→ OBJECTIVE
Filter the entries below, keeping only lines with the word "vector".

Robot call records:
——

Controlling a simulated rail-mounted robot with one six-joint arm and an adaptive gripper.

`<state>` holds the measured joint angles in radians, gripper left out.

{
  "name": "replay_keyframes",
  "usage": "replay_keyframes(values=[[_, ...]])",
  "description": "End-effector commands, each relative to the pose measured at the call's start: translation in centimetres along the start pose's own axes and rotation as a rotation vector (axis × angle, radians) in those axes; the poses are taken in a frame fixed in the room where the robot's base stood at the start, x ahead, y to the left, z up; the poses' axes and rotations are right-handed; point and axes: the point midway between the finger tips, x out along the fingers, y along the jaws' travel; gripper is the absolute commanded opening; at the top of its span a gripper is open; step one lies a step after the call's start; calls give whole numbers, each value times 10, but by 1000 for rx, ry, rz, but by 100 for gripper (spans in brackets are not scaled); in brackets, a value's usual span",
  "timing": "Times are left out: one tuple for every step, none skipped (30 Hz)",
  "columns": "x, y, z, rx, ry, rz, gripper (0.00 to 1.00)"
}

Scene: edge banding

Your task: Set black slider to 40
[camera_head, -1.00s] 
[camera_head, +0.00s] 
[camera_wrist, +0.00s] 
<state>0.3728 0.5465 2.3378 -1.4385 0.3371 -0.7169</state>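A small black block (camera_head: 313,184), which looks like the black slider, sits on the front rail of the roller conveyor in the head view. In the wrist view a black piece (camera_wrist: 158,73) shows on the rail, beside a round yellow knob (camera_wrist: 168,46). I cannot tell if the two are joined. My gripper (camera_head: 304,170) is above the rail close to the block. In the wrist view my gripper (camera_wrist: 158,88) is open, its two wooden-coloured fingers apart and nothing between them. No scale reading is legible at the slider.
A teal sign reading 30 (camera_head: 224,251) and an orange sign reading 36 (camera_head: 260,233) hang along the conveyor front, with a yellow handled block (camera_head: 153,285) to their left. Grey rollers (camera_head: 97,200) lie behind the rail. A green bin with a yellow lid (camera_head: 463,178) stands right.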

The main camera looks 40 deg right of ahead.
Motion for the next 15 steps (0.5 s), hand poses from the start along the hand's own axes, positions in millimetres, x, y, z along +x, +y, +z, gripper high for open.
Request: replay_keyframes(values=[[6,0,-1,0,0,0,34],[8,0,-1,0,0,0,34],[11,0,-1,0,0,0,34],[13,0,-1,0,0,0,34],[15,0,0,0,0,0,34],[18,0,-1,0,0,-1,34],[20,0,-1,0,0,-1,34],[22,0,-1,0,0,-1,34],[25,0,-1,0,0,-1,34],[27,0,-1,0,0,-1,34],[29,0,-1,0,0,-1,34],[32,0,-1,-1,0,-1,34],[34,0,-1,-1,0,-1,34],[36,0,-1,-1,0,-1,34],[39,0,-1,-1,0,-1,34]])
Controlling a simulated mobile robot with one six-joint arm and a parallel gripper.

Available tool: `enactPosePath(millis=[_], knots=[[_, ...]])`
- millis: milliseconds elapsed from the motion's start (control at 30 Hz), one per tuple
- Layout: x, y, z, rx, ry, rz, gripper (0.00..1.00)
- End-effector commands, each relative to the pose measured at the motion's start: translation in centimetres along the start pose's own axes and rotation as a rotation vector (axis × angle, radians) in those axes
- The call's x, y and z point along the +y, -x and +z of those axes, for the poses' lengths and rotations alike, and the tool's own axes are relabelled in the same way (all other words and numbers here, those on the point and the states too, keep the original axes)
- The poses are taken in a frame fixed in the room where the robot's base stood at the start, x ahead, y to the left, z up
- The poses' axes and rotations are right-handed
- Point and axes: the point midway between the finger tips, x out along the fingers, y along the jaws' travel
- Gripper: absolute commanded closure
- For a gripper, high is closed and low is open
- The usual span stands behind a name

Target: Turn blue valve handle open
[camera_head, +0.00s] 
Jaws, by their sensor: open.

——

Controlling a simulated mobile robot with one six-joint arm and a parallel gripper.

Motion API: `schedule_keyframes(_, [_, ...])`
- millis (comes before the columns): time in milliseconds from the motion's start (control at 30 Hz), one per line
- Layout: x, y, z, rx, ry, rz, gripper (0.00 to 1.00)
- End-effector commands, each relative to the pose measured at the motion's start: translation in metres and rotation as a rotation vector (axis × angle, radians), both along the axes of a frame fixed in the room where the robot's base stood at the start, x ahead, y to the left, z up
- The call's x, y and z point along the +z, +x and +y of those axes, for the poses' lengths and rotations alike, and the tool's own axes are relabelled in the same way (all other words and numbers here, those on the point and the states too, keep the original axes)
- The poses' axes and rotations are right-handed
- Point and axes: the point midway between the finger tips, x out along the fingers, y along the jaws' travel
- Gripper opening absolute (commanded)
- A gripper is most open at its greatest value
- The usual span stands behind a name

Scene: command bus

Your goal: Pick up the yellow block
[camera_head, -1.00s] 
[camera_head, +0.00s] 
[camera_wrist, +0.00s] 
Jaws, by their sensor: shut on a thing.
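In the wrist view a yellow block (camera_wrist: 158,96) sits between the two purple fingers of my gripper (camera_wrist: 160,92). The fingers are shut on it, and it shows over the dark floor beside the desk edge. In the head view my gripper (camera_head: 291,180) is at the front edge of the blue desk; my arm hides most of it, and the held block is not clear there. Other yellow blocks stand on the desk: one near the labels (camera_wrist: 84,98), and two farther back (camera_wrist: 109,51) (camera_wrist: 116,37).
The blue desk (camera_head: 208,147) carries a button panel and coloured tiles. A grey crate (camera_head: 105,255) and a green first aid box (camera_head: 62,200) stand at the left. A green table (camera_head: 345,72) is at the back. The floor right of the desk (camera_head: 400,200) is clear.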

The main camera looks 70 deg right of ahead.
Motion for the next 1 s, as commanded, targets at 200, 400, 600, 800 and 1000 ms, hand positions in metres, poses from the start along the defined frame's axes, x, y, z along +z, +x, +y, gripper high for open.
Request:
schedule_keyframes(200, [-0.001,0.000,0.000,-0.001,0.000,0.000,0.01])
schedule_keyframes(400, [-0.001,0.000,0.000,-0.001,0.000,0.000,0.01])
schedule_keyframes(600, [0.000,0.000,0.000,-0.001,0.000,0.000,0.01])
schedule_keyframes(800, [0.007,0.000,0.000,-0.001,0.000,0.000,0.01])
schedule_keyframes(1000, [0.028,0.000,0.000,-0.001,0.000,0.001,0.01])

——

→ ANSWER BELOW
  "description": "End-effector commands, each relative to the pose measured at the call's start: translation in centimetres along the start pose's own axes and rotation as a rotation vector (axis × angle, radians) in those axes; the poses are taken in a frame fixed in the room where the robot's base stood at the start, x ahead, y to the left, z up; the poses' axes and rotations are right-handed; point and axes: the point midway between the finger tips, x out along the fingers, y along the jaws' travel; gripper is the absolute commanded opening; at the top of its span a gripper is open; step one lies a step after the call's start; calls give whole numbers, each value times 10, but by 1000 for rx, ry, rz, but by 100 for gripper (spans in brackets are not scaled); in brackets, a value's usual span",
- End-effector commands, each relative to the pose measured at the motion's start: translation in centimetres along the start pose's own axes and rotation as a rotation vector (axis × angle, radians) in those axes
- End-effector commands, each relative to the pose measured at the motion's start: translation in metres and rotation as a rotation vector (axis × angle, radians), both along the axes of a frame fixed in the room where the robot's base stood at the start, x ahead, y to the left, z up

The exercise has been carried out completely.